Portrait of George F. Kennan (1947), then-Director of Policy Planning in the United States State Department. Photographer, Harris & Ewing.
At PatrickFoyDossier.com, Patrick Foy details the post-Cold War arrogance of Washington, D.C., and suggests that the thinking of the “morons and warmongers” like Paul Wolfowitz, Dick Cheney, Madeleine Albright, Condoleezza Rice, Mike Pompeo, Tom Friedman, Richard Haas, Robert Kagan, Tony Blinken, who are thought of “luminaries” in Washington, should be replaced with the advice of the “original Cold Warrior,” George Kennan. Foy writes:
This unipolar-world crusade was advocated by private-agenda actors, neocons and neoliberals, who were themselves in the saddle in Washington carrying out policy.

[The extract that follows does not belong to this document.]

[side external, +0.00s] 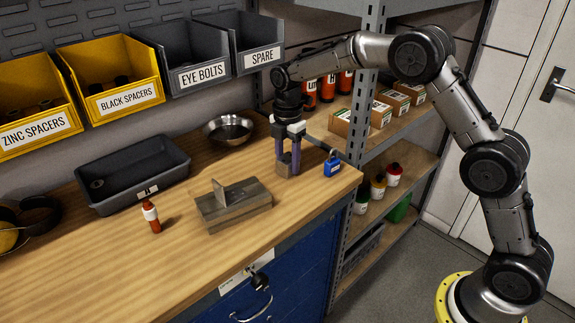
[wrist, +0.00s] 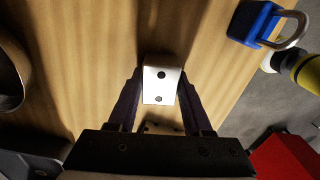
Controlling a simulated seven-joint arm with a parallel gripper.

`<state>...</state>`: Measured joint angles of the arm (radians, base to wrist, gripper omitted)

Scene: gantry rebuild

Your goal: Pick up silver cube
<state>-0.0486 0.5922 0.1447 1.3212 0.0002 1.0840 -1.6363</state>
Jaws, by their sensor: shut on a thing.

A saner course of action would have been to call out of retirement the wise man of U.S. foreign policy, George Kennan, along with ace Pentagon analyst Chuck Spinney. The latter must have been a Kennan enthusiast, because not too long ago he brought to my attention a mind-boggling 1987 statement, contained in Kennan’s book, At A Century’s Ending, Reflections 1982-1995:
“Were the Soviet Union to sink tomorrow under the waters of the ocean, the American military-industrial complex would have to remain, substantially unchanged, until some other adversary could be invented. Anything else would be an unacceptable shock to the American economy.”
Could that be true? Was it the crux of the problem? The U.S. economy required a threat, real or imagined, to keep its economy humming. Simple as that? Perhaps it was intuitively understood by high Pentagon officials, acting as insiders and front-men for the military-industrial complex.
Ergo, the “peace dividend” was not an option. H.W. Bush’s New World Order, an ego-trip presided over by Washington’s masterminds, was the alternative, the only solution.
If summoned to duty, Kennan and Spinney would have put their heads together to arrive at a peaceful and honest scenario for the U.S. to engage the world, in place of a fraudulent, self-serving crusade.
I’m thinking Kennan in charge at the State Department and Spinney at the Pentagon, both granted plenipotentiary powers by the White House to checkmate the mischief-makers. You can’t rewrite history, of course, but it is fun to try.
I’m not a fan of Gideon Rachman, chief foreign affairs columnist for the Financial Times. He has become of late little more than a me-too shill for the Washington foreign policy establishment.
Back in November 2011, he wrote an informative review of Kennan’s definitive biography (by John Lewis Gaddis). Rachman recorded the following. It is all you need to know about George Kennan…
“After his retirement from active diplomacy, Kennan spent much of the rest of his life as a bitter critic of U.S. foreign policy and of American culture in general. Although some regard him as the first cold warrior, Kennan himself became an opponent of the Vietnam war and a passionate advocate of nuclear disarmament. Later, after the end of the cold war, Kennan fiercely criticized the policy of enlarging Nato to take in the countries that had once belonged to the Warsaw Pact, arguing that this was needlessly provocative towards Russia.”
The word “needlessly” is apt! Clearly, Kennan should be considered a wise man not just for his famous Long Telegram outlining the containment of the Soviet Union in the aftermath of the Second World War, but for everything else he wrote and lectured about thereafter.
Next to him, Washington luminaries like Paul Wolfowitz, Dick Cheney, Madeleine Albright, Condoleezza Rice, Mike Pompeo, Tom Friedman, Richard Haas, Robert Kagan, Tony Blinken etc. can be written off as morons and warmongers.